En este último caso, también es diferente la enseñanza del que instruye en forma privada, sin que
nadie se halle presente para juzgarnos, de la de quien enseña en público, rodeado de personas
con diversas opiniones.
Y en esto de estar en público: será distinta la preparación si se enseña a uno solo y los demás
escuchan y asienten a lo que ya conocen, de la que debe tenerse cuando todos juntos aprenden
lo que se está enseñando.
Y en este segundo caso, una cosa es cuando estamos sentados y enseñamos privadamente, como
si estuviésemos en una conversación; otra, cuando todo el pueblo en silencio y atentamente
escucha a uno solo que enseña desde la cátedra.
Interesa mucho, como ya lo hemos dicho, saber si son pocos o muchos los que estarán presentes;
si son gente docta, o ignorante, o mezclada la una con la otra; si son de la ciudad, o del campo, o
están juntos éstos con aquéllos; o si se trata de una multitud formada por toda clase de personas
[...].
Cuando doy clases, me siento de diversa manera según que tenga ante mí a un erudito o a un
ignorante, a un compatriota o a un forastero, a un rico o a un pobre, a un particular o a un
funcionario o a alguna persona que detenta alguna dignidad de cargo; según sea la clase, edad o
sexo; según que proceda de éste o de aquel error o secta.
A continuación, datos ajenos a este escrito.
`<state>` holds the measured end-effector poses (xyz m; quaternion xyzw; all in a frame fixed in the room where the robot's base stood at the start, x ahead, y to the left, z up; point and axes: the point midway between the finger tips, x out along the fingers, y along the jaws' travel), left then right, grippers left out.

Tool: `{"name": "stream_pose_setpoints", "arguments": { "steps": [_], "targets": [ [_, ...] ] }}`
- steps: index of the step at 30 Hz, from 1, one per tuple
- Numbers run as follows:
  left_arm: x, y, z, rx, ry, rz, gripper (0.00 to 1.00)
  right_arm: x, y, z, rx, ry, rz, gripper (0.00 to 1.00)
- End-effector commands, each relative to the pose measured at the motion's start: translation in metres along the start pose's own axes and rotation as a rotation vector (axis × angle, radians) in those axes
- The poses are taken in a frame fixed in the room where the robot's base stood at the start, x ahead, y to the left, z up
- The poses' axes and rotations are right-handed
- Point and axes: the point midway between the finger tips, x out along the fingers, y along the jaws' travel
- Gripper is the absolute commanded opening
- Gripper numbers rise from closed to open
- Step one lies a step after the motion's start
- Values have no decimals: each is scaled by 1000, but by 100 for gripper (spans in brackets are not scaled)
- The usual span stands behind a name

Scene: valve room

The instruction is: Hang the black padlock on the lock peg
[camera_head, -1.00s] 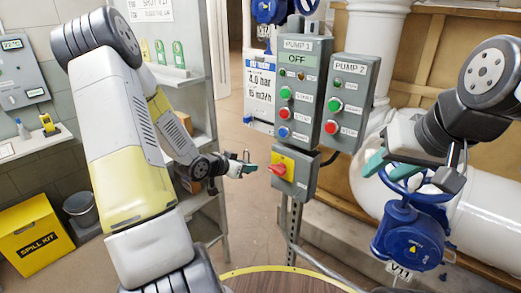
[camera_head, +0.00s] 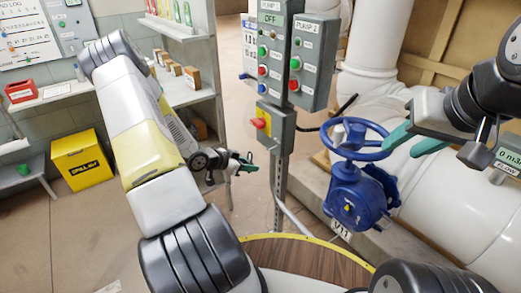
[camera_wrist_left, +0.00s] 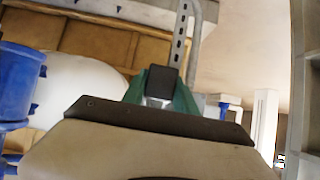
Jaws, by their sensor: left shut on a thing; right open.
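My left gripper (camera_head: 246,162) hangs in front of the pump panel post, lower in the picture than the red switch knob (camera_head: 259,123) on its yellow plate. In the left wrist view its green fingers (camera_wrist_left: 161,92) are shut on a black block, which looks like the black padlock (camera_wrist_left: 163,80); a greyish metal part shows at its near end. In the head view the padlock is too small and dark to make out clearly. My right gripper (camera_head: 414,138) is open, with green fingers apart, beside the blue valve handwheel (camera_head: 356,139). I cannot pick out the lock peg.
The grey pump panel (camera_head: 268,60) stands on a slotted post. A blue valve (camera_head: 345,197) and white pipes are to its right. Shelves with small boxes (camera_head: 192,76), a yellow spill kit (camera_head: 82,160) and a wall board (camera_head: 25,35) are at left. Floor between shelves and post is open.

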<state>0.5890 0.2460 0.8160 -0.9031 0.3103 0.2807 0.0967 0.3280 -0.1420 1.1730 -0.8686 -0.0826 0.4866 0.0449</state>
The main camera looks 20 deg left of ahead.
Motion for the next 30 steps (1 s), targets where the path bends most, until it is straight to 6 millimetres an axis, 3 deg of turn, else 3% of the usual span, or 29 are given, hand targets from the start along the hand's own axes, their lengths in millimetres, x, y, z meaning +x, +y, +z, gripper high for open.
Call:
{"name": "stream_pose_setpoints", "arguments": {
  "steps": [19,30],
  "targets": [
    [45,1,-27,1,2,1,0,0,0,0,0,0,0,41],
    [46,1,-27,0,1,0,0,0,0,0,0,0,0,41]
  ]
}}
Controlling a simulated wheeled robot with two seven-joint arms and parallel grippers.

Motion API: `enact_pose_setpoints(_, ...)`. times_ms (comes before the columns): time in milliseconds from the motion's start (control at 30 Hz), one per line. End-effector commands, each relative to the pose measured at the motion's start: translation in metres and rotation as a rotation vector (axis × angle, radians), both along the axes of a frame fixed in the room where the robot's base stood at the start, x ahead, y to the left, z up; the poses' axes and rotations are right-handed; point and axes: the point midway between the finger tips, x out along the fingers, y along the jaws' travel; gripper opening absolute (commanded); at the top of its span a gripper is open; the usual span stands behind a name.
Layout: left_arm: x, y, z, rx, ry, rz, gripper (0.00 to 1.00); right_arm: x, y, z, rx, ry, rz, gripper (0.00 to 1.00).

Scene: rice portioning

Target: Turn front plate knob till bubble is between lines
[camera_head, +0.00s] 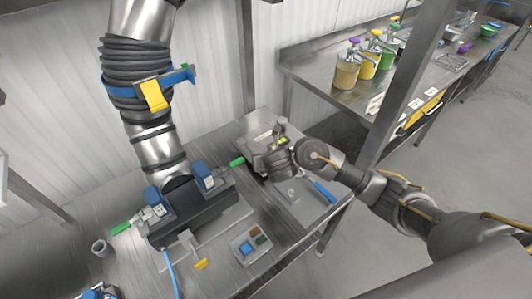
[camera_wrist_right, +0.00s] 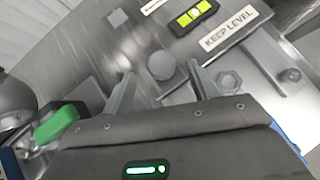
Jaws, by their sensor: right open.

Porque aun cuando la misma caridad se deba a todos, no a todos debe darse el mismo
remedio. En efecto, la caridad a unos los engendra a la fe, con otros se enferma; a unos cuida de
instruirlos, a otros teme ofenderlos; hacia unos se inclina, se levanta contra otros; con unos es
blanda, con otros enérgica; de ninguno, enemiga; y para todos, madre.”[20]
1. El problema
“Yo no quisiera que te turbara la idea de que tus lecciones son frecuentemente carentes de todo
valor y fastidiosas.”[21]
“[...] Estamos comúnmente tan preocupados por ser útiles a nuestros oyentes, y de tal modo
quisiéramos expresar algo tal como en ese momento lo vemos y entendemos, que por nuestra
misma vehemencia no logramos hacerlo.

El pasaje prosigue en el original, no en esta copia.